By Kamila Aliyeva
Iranian President Hassan Rouhani and his Russian counterpart Vladimir Putin noted "inadmissibility of the U.S. aggressive actions" in Syria during a telephone conversation held on April 9.
The conversation took place on the initiative of the Iranian side, the Kremlin's press service said, RIA Novosti reported.
The sides exchanged opinions on the situation in Syria, emphasizing that aggressive actions taken by the United States against a sovereign state and the violation of international law are inadmissible.
Both presidents spoke in favor of an objective and unbiased investigation of the circumstances involving the use of chemical weapons in the Syrian province of Idlib.
The two leaders noted the importance of further close interaction on the political and diplomatic settlement of the armed conflict in Syria.

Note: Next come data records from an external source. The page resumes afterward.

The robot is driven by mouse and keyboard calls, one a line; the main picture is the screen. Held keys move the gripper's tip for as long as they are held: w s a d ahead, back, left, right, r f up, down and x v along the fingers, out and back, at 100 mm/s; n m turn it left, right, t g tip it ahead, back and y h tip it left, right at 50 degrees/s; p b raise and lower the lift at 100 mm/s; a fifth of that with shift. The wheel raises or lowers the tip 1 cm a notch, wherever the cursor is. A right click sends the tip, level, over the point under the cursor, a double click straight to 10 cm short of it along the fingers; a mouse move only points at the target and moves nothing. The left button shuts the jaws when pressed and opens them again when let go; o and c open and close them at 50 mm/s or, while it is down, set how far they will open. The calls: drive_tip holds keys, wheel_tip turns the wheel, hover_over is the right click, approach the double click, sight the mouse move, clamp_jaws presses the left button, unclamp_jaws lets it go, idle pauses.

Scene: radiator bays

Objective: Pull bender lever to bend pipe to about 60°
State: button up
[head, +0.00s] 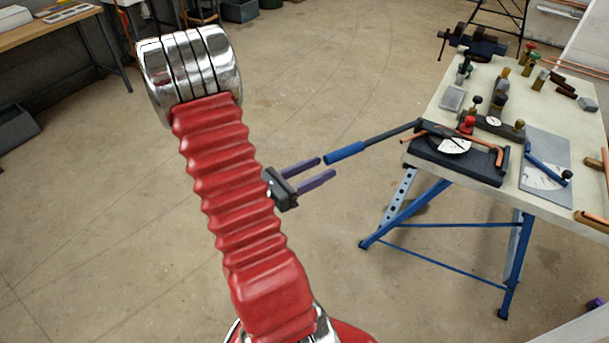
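The pipe bender (455,172) has a dark base and a white dial face (449,145) and sits at the near left of the bench. A copper pipe (478,141) lies across it; I cannot tell its bend angle. The bender lever (387,133) sticks out left past the bench edge and ends in a blue grip (345,152). My gripper (327,167) has two purple fingers that are apart, with a clear gap between them. The fingertips are close to the free end of the blue grip. I cannot tell whether they touch it. Nothing shows between the fingers.
The pale bench (426,108) stands on blue trestle legs (412,212). It carries a vise (474,42), several fittings and a grey board (546,160) with a second blue-handled tool (547,163). The concrete floor left of the bench is clear. A wooden workbench (45,33) stands at the far left.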

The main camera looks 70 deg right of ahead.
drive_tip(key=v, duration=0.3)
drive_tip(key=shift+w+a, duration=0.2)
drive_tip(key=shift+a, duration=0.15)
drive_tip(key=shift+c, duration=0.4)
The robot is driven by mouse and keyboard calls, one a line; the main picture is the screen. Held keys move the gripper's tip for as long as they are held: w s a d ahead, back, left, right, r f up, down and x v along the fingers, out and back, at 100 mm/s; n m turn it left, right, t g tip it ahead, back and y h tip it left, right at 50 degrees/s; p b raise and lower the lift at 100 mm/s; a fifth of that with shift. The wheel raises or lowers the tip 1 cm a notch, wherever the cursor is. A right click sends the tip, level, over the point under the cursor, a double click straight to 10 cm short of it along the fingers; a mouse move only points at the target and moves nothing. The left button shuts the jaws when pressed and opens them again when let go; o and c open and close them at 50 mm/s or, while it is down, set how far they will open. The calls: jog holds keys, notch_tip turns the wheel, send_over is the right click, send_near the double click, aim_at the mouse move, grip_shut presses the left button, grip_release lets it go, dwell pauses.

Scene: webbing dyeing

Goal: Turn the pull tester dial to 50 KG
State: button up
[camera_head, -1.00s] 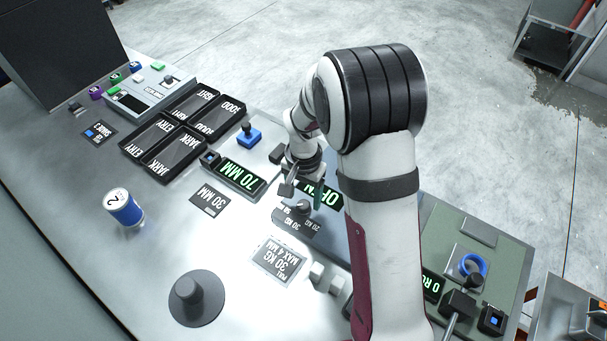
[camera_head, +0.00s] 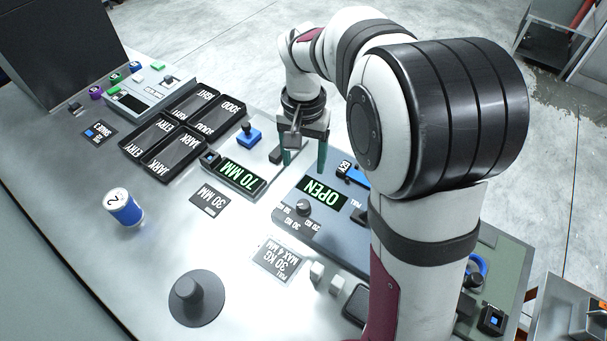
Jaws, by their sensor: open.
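The pull tester (camera_head: 342,232) is a grey-blue panel right of the middle, with a green display reading OPEN (camera_head: 315,193) upside down from this view. Its small dark round dial (camera_head: 303,207) is in plain view, with KG marks around it. The mark below it reads 30 KG and one at the right seems to read 20 KG. The left mark and the dial's pointing are too small to read surely. My gripper (camera_head: 305,162) is open and empty. Its teal fingers hang apart beyond the dial and the display, touching neither. My arm hides the tester's right end.
A 70 MM display unit (camera_head: 238,176) and a blue joystick-like block (camera_head: 249,138) stand left of my gripper. A card (camera_head: 278,259) reads 30 KG, MAX 4 MM. Black trays (camera_head: 150,160), a blue can (camera_head: 124,208) and a dark round knob (camera_head: 196,295) stand farther left.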

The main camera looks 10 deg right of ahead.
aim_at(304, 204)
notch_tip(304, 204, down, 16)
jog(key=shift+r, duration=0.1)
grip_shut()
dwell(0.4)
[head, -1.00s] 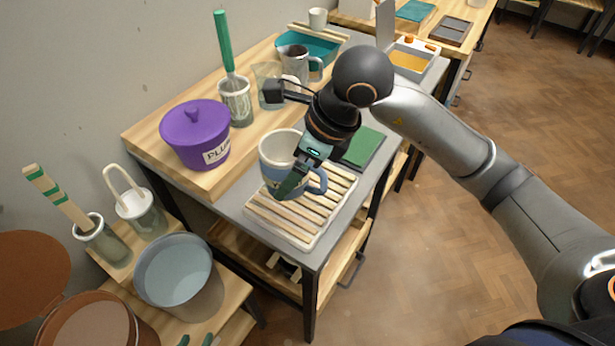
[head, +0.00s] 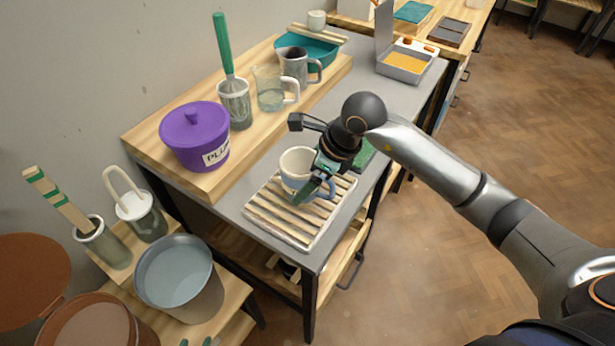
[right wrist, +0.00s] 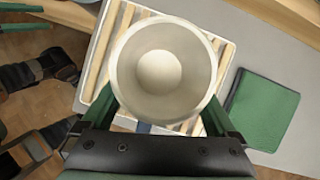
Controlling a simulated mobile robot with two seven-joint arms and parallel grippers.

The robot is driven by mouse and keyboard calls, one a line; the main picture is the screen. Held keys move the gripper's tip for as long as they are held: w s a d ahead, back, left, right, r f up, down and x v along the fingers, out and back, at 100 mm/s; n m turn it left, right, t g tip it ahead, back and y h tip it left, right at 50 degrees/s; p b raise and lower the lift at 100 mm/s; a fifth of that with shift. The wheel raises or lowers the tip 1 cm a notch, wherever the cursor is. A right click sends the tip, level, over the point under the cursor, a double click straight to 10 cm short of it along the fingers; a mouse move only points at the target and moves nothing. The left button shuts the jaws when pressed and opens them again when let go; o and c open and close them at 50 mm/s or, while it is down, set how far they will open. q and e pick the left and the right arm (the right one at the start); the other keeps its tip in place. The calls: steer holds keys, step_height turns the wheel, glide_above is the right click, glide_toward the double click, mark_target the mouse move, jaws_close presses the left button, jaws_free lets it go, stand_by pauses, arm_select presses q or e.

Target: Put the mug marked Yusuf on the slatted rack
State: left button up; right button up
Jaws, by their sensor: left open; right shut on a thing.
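A cream mug (head: 293,183) with a blue lower part and a blue handle is upright over the back part of the slatted rack (head: 283,222). No name is readable on it. My right gripper (head: 318,187) is shut on the mug from its right side. In the right wrist view the mug (right wrist: 163,70) is empty, with the slats (right wrist: 108,50) below and around it. I cannot tell whether its base touches the slats. My left gripper (head: 195,341) shows only its green fingertips at the bottom edge of the head view, apart and empty.
A purple lidded pot (head: 193,135) stands on the wooden board left of the rack. A glass jug (head: 271,90) and a grey mug (head: 297,65) are further back. A green book (right wrist: 262,108) lies just beyond the rack. A bucket (head: 180,272) stands lower left.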

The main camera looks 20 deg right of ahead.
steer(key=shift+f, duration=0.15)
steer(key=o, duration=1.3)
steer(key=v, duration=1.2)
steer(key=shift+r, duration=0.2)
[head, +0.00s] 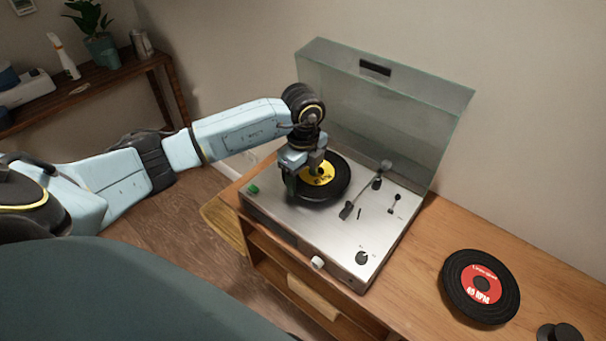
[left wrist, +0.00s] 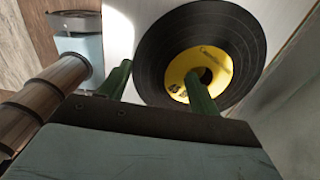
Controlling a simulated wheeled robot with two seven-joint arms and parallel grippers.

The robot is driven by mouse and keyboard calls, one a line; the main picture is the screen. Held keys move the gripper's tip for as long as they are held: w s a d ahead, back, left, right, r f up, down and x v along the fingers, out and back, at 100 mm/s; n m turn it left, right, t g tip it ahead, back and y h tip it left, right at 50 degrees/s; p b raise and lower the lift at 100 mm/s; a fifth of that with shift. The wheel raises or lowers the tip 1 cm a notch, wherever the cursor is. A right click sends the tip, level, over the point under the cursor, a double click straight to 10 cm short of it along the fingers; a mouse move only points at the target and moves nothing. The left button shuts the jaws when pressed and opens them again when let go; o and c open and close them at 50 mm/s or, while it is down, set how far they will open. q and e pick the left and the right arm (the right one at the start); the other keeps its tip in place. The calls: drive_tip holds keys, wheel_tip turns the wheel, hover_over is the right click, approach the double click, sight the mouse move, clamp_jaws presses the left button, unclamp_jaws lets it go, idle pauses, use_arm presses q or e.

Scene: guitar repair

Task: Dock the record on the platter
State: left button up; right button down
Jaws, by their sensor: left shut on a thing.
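The black record with a yellow label (head: 338,187) is over the platter area of the silver turntable (head: 272,210). The platter itself is hidden under it. My left gripper (head: 302,176) is at the record's left side and shut on it. In the left wrist view, the record (left wrist: 245,42) shows its centre hole, with one green finger of the left gripper (left wrist: 158,72) reaching over the label and the other beyond the rim. I cannot tell whether the record rests on the platter or is slightly above it. My right gripper is out of view.
The turntable's clear lid (head: 390,110) stands open behind it. The tonearm (head: 365,190) lies right of the record. A red-label record (head: 460,292) lies on the wooden cabinet (head: 435,230) at right. A shelf (head: 95,85) with a plant stands at far left.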

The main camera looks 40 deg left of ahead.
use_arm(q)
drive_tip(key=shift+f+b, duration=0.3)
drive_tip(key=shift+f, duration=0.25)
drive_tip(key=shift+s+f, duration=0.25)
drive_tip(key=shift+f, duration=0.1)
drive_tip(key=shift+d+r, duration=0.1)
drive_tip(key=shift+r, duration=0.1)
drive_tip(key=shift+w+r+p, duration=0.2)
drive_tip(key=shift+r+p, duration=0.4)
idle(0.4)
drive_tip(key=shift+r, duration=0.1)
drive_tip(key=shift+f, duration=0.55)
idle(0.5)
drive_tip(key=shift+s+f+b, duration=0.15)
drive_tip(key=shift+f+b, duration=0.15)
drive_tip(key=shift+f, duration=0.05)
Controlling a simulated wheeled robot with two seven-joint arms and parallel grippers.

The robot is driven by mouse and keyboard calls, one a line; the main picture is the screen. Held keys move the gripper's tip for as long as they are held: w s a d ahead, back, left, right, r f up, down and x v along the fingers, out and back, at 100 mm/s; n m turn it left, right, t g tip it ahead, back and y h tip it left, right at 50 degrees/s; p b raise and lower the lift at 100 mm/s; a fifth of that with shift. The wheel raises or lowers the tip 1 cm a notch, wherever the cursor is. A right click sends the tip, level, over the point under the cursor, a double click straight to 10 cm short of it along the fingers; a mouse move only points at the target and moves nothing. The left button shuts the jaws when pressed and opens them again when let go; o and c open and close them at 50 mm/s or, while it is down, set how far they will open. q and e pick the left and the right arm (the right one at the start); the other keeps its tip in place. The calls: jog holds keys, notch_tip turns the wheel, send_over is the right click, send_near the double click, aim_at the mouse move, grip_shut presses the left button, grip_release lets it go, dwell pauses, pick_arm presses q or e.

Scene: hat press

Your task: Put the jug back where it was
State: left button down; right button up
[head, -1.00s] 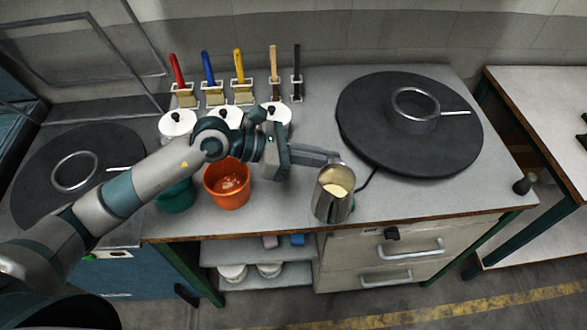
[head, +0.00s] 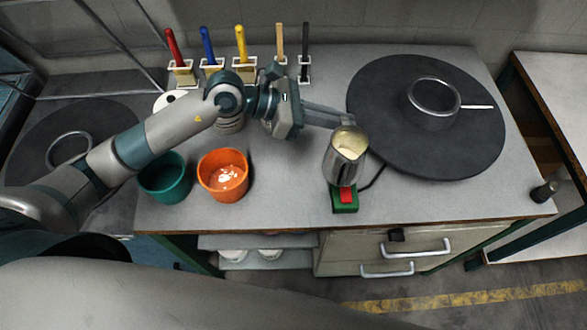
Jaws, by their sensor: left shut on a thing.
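A metal jug (head: 343,168) with pale cream contents stands upright in the head view, right of the table's middle. My left gripper (head: 335,121) reaches in from the left with its fingers shut at the jug's top rim. A green block with a red top (head: 345,196) lies just in front of the jug's lower end. I cannot tell whether the jug touches the table or is held above it. My right gripper is not in view.
An orange pot (head: 222,178) and a teal pot (head: 165,180) stand left of the jug. A large black disc with a ring (head: 420,145) is at right. Brushes (head: 240,52) stand in holders at the back. Bare table lies between the orange pot and jug.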

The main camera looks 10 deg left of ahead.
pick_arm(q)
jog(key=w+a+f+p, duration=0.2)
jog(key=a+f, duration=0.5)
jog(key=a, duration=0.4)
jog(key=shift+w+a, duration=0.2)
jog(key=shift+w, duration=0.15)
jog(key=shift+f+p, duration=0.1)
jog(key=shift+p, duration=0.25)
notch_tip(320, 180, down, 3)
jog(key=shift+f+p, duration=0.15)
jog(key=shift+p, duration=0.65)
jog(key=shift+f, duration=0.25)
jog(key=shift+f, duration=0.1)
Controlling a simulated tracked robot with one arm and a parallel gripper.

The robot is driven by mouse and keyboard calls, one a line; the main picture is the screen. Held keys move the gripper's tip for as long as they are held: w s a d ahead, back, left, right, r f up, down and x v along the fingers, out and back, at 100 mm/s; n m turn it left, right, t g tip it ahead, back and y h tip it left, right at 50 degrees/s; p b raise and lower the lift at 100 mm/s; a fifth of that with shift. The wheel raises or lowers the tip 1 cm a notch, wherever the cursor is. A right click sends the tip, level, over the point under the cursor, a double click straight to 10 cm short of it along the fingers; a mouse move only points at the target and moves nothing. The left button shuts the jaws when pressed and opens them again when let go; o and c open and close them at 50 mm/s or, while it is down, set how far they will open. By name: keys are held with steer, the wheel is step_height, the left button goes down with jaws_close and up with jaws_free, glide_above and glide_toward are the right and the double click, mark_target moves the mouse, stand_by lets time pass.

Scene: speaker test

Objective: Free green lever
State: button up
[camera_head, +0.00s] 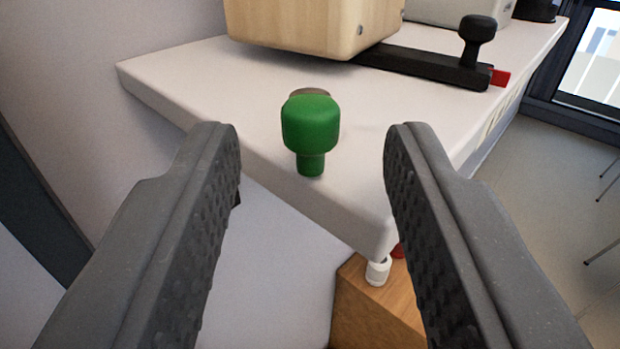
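The green lever (311,128) shows as a rounded green knob on a short, narrower green stem. It is near the front edge of a white tabletop (200,80), and a small brownish round part shows just behind its top. My gripper (312,140) is open, with one dark, ridged finger on each side of the picture. The green knob appears between the two fingertips with a gap on both sides, and neither finger touches it. How far the fingertips are from the knob in depth is hard to tell.
A wooden block (310,25) stands on the tabletop behind the knob. A black bar with an upright black knob (478,38) and a red end (501,77) lies to its right. Below the table corner are a white cylindrical piece (377,272) and a wooden box (375,315).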

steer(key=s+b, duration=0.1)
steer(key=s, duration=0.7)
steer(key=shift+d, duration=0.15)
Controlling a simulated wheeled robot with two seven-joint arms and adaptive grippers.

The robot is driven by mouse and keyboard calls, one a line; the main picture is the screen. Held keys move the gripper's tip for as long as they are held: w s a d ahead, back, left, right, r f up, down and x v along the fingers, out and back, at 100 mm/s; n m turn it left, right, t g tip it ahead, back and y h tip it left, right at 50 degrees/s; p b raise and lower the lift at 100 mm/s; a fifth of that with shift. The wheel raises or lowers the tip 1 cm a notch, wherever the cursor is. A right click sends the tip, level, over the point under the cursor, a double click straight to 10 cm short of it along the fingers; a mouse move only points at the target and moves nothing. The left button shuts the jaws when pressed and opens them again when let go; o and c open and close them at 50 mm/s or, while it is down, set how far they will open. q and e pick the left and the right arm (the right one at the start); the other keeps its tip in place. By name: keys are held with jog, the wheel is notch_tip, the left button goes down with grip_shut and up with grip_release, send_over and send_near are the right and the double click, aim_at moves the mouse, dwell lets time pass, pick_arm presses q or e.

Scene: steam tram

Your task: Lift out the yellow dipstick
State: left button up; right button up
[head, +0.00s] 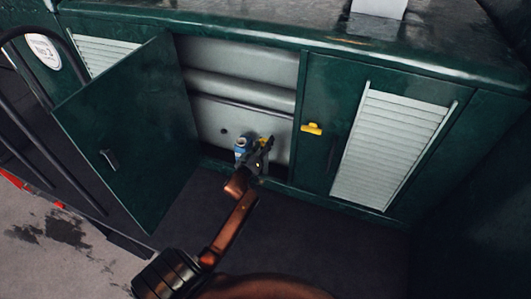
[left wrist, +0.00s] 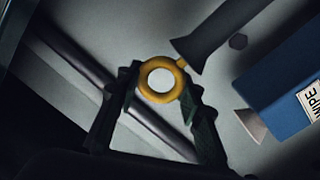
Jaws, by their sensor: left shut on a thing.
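The yellow dipstick shows in the left wrist view as a yellow ring handle (left wrist: 163,98) with a short stem at its upper right. The stem meets the flared end of a dark tube (left wrist: 218,36); the rest of the dipstick is hidden. My left gripper (left wrist: 158,84) has its two dark fingers on either side of the ring and is shut on it. In the head view my left gripper (head: 259,153) is low in the open cabinet, with a bit of yellow showing beside it. My right gripper is not in view.
A blue box (left wrist: 285,85) with a white label reading "WIPE" is close to the right of the tube. The green cabinet door (head: 130,130) stands open on the left. The right door (head: 330,95) is closed, with a yellow latch (head: 312,128) and a white louvre.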

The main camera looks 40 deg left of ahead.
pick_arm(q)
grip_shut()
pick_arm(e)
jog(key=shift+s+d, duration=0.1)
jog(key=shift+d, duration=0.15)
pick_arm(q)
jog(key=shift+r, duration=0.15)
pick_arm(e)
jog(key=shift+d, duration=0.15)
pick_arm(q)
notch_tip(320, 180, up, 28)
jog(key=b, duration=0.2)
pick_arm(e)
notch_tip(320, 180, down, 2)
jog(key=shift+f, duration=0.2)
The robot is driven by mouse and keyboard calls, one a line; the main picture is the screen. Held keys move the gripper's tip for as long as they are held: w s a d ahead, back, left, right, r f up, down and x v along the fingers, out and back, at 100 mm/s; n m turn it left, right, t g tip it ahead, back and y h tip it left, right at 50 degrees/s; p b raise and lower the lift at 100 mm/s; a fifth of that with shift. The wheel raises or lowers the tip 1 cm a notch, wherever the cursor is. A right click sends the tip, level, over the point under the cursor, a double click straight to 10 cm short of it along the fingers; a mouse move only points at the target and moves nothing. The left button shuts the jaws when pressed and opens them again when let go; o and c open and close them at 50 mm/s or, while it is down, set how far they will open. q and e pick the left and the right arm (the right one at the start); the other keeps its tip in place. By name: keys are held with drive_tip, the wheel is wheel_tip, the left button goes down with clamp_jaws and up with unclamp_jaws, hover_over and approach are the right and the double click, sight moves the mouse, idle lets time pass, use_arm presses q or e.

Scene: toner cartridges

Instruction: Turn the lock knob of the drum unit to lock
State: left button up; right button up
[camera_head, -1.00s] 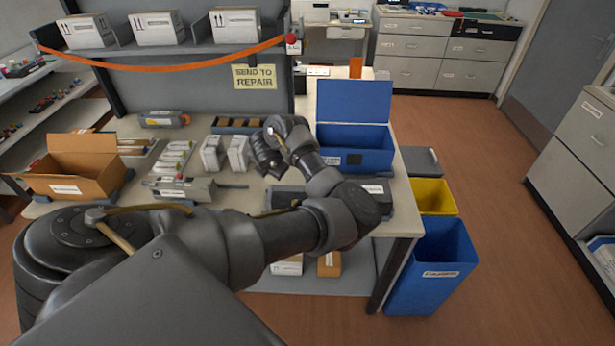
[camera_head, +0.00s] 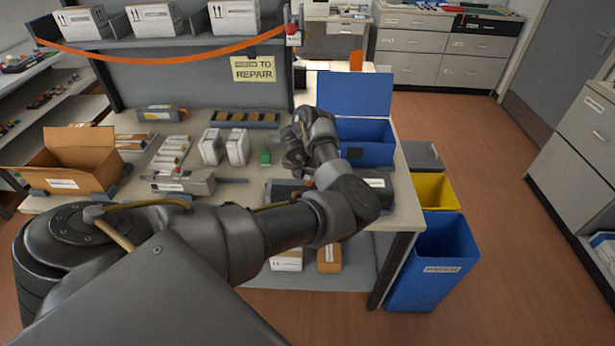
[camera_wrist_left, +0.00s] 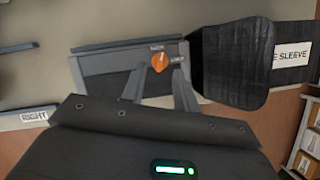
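The orange lock knob (camera_wrist_left: 159,62) shows in the left wrist view on the grey drum unit (camera_wrist_left: 105,64). Small labels sit above it and to its right, too small to read surely. My left gripper (camera_wrist_left: 158,82) is open and empty, with one finger on each side just below the knob in the picture. I cannot tell whether the fingers touch it. In the head view my left gripper (camera_head: 293,152) hangs over the right part of the bench, and my arm hides the knob. My right gripper is not in view.
A black sleeve (camera_wrist_left: 232,62) lies right beside the knob. An open blue box (camera_head: 375,137) stands behind my gripper. A small green block (camera_head: 265,157), white cartons (camera_head: 238,147) and a cardboard box (camera_head: 75,165) stand to the left. Yellow (camera_head: 437,190) and blue bins stand off the bench's right edge.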

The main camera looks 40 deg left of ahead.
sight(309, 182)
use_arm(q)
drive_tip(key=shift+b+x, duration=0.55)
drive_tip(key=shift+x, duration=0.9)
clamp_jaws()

The Heads of States also discussed the implementation of the agreements reached during the Iranian President’s official visit to Russia which took place on March 27–28, 2017. Particular attention was paid to key aspects of bilateral cooperation in counter-terrorism efforts. The two presidents expressed readiness to boost these efforts to ensure stability and security in the Middle East.
Turkey together with Russia and Iran remain the guarantor countries of the ceasefire in Syria, announced in late 2016. However, the positions of the parties after the U.S. missile strike in response to the use of chemical weapons in the province of Idlib on April 4 differed significantly. Iran has expressed its full support for the regime of Syrian President Bashar Assad, while Turkey expressed support for the U.S. position.
Turkish President Recep Tayyip Erdogan made a harsh statement calling Bashar al-Assad "evil" and urging Russia to stop supporting him.
Britain, France, Germany, Israel, Saudi Arabia and Turkey also spoke in support of the U.S. missile strike against the airbase of government forces after the chemical attack in the province of Idlib.
Secretary of State Rex Tillerson called on Moscow to reconsider its position on Syria and to give up support for the Assad regime, which, according to him, has no place in the future of Syria. Tillerson also placed the future of Russian-American relations in many other spheres in dependence on Moscow's position on Syria.
The Kremlin has repeatedly stated that the involvement of government forces in a chemical attack has not been proven.
On April 4, the National Coalition of Opposition and Revolutionary Forces of Syria reported about 200 wounded and 80 victims of chemical weapons attack in Khan-Sheikhun city of Idlib province. The oppositionists blamed government troops of Syria for the attack. The command of the Syrian army rejected accusations in its address and laid the blame on the militants and their patrons.
The UN and the Organization for the Prohibition of Chemical Weapons (OPCW) have already taken up the investigation of the incident, but so far they have not published any conclusions about possible perpetrators of the incident.
As Syrian Foreign Minister Walid Muallem stated earlier, Syrian government troops have never used or intend to use chemical weapons against civilians and against terrorists.
The stocks of chemical weapons were successfully exported from Syria. In January 2016 the OPCW announced the complete elimination of the country's chemical industry.
In 2013, the organization received the Nobel Peace Prize for chemical disarmament of Syria.